*What is needed*. Leave out the pictures and copy everything else in the entries exactly.

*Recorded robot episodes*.
▽

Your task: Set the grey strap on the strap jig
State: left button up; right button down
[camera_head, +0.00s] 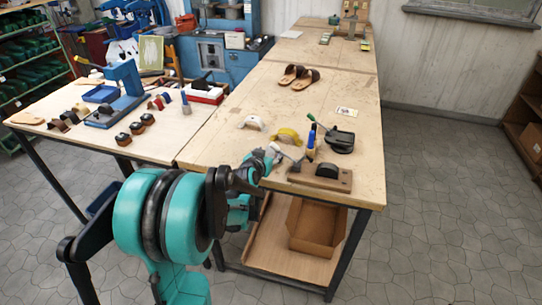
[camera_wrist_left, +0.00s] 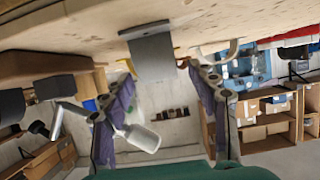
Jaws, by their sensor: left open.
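The grey strap (camera_wrist_left: 152,57) is a broad grey band at the table edge in the left wrist view. My left gripper (camera_wrist_left: 158,78) is open, with its fingers spread to either side of the strap and the strap ahead between them. I cannot tell whether they touch it. In the head view my left gripper (camera_head: 270,160) is at the table's front edge and hides most of the strap's place. The strap jig (camera_head: 328,171) is a wooden board with a dark rounded form, just right of the gripper. My right gripper is not in view.
A white strap (camera_head: 254,122) and a yellow strap (camera_head: 288,135) lie just behind the gripper. A black device (camera_head: 340,142) and an upright blue-handled tool (camera_head: 311,143) stand behind the jig. Sandals (camera_head: 300,77) lie farther back. The table (camera_head: 225,135) is clear at left.

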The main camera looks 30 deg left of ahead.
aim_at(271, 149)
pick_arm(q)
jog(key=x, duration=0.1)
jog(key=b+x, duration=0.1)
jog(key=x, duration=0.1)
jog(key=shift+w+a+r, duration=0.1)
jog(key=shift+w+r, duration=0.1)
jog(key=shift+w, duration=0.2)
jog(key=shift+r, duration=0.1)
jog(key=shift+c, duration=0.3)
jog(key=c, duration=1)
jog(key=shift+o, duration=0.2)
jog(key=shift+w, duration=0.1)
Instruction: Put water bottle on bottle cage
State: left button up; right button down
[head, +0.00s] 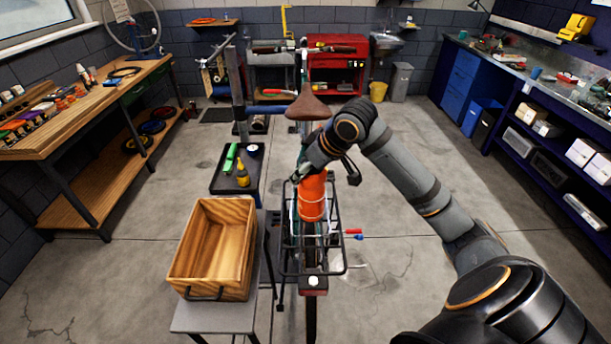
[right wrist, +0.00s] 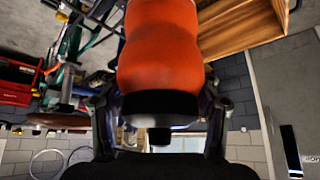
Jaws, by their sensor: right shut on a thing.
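The orange water bottle (head: 312,197) hangs over the rear rack of the bike, close to upright, below the saddle in the picture. In the right wrist view, the bottle (right wrist: 160,50) has a dark cap end turned toward my palm. My right gripper (head: 312,168) is shut on the bottle near that cap end; its fingers show on both sides in the right wrist view (right wrist: 158,108). The bottle cage cannot be made out; the bottle, arm and rack cover much of the bike frame. My left gripper is not in view.
The bike's brown saddle (head: 308,107) and black wire rack (head: 340,262) are close to the bottle. An empty wooden crate (head: 246,240) stands on a grey stand at the left. A dark tray (head: 225,185) holds a green item and a yellow bottle. Floor at the right is clear.

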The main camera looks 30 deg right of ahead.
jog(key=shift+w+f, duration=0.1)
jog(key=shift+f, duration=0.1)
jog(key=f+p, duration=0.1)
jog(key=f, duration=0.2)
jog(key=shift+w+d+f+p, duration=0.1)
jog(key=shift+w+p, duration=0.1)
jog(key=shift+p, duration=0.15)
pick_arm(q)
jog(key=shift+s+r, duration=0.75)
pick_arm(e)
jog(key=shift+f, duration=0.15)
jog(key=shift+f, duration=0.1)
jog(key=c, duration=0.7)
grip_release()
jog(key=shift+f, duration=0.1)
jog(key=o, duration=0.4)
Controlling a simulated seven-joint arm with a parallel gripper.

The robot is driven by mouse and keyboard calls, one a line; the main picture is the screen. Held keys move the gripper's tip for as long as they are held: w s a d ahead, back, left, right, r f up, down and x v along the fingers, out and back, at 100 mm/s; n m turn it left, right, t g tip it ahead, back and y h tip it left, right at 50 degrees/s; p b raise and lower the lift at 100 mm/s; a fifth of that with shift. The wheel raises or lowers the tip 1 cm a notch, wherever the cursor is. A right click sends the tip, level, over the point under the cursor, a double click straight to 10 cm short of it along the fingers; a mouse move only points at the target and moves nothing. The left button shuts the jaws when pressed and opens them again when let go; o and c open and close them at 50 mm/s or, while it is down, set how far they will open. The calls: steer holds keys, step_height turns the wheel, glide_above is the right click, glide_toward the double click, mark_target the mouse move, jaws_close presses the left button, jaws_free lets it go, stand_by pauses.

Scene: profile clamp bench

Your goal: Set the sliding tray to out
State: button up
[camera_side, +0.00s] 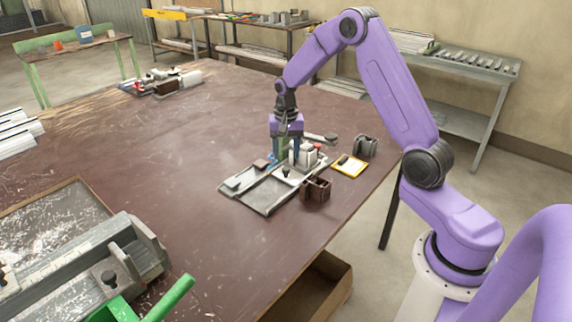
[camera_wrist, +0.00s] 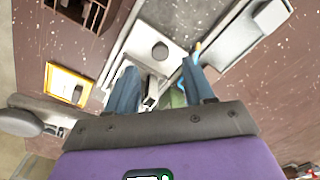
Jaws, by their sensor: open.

△

*Output below*.
Your task: Set the grey strap on the strap jig
State: left button up; right button down
[camera_head, +0.00s] 
[camera_wrist_left, +0.00s] 
Jaws, by their sensor: left open.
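The grey strap (camera_wrist_left: 152,57) is a broad grey band at the table edge in the left wrist view. My left gripper (camera_wrist_left: 158,78) is open, with its fingers spread to either side of the strap and the strap ahead between them. I cannot tell whether they touch it. In the head view my left gripper (camera_head: 270,160) is at the table's front edge and hides most of the strap's place. The strap jig (camera_head: 328,171) is a wooden board with a dark rounded form, just right of the gripper. My right gripper is not in view.
A white strap (camera_head: 254,122) and a yellow strap (camera_head: 288,135) lie just behind the gripper. A black device (camera_head: 340,142) and an upright blue-handled tool (camera_head: 311,143) stand behind the jig. Sandals (camera_head: 300,77) lie farther back. The table (camera_head: 225,135) is clear at left.

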The main camera looks 30 deg left of ahead.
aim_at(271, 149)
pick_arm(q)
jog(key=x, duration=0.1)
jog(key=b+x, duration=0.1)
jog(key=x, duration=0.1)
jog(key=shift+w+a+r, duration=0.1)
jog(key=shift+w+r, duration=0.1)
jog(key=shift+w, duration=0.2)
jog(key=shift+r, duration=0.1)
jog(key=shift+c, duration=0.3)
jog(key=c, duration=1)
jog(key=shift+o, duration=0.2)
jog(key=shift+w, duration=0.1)
Instruction: Put water bottle on bottle cage
State: left button up; right button down
[head, +0.00s] 
[right wrist, +0.00s] 
Jaws, by their sensor: right shut on a thing.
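The orange water bottle (head: 312,197) hangs over the rear rack of the bike, close to upright, below the saddle in the picture. In the right wrist view, the bottle (right wrist: 160,50) has a dark cap end turned toward my palm. My right gripper (head: 312,168) is shut on the bottle near that cap end; its fingers show on both sides in the right wrist view (right wrist: 158,108). The bottle cage cannot be made out; the bottle, arm and rack cover much of the bike frame. My left gripper is not in view.
The bike's brown saddle (head: 308,107) and black wire rack (head: 340,262) are close to the bottle. An empty wooden crate (head: 246,240) stands on a grey stand at the left. A dark tray (head: 225,185) holds a green item and a yellow bottle. Floor at the right is clear.

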The main camera looks 30 deg right of ahead.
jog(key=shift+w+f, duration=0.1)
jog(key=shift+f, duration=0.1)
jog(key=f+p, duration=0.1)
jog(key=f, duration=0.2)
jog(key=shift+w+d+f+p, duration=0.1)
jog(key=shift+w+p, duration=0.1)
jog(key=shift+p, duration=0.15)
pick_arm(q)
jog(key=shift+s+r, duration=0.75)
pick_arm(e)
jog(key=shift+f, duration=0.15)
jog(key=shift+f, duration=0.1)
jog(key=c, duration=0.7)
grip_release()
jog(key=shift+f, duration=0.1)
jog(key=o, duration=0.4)
Controlling a simulated seven-joint arm with a parallel gripper.

The robot is driven by mouse and keyboard calls, one a line; the main picture is the screen. Held keys move the gripper's tip for as long as they are held: w s a d ahead, back, left, right, r f up, down and x v along the fingers, out and back, at 100 mm/s; n m turn it left, right, t g tip it ahead, back and y h tip it left, right at 50 degrees/s; p b raise and lower the lift at 100 mm/s; a fifth of that with shift. The wheel raises or lowers the tip 1 cm a notch, wherever the cursor is. A right click sends the tip, level, over the point under the cursor, a double click straight to 10 cm short of it along the fingers; a mouse move only points at the target and moves nothing. The left button shuts the jaws when pressed and opens them again when let go; o and c open and close them at 50 mm/s or, while it is down, set how far they will open. The calls: steer holds keys, step_height turns the wheel, glide_above is the right click, glide_toward the double click, mark_target the mouse move, jaws_close presses the left button, jaws_free lets it go, stand_by pauses.

Scene: profile clamp bench

Your goal: Set the sliding tray to out
State: button up
[camera_side, +0.00s] 
[camera_wrist, +0.00s] 
Jaws, by their sensor: open.

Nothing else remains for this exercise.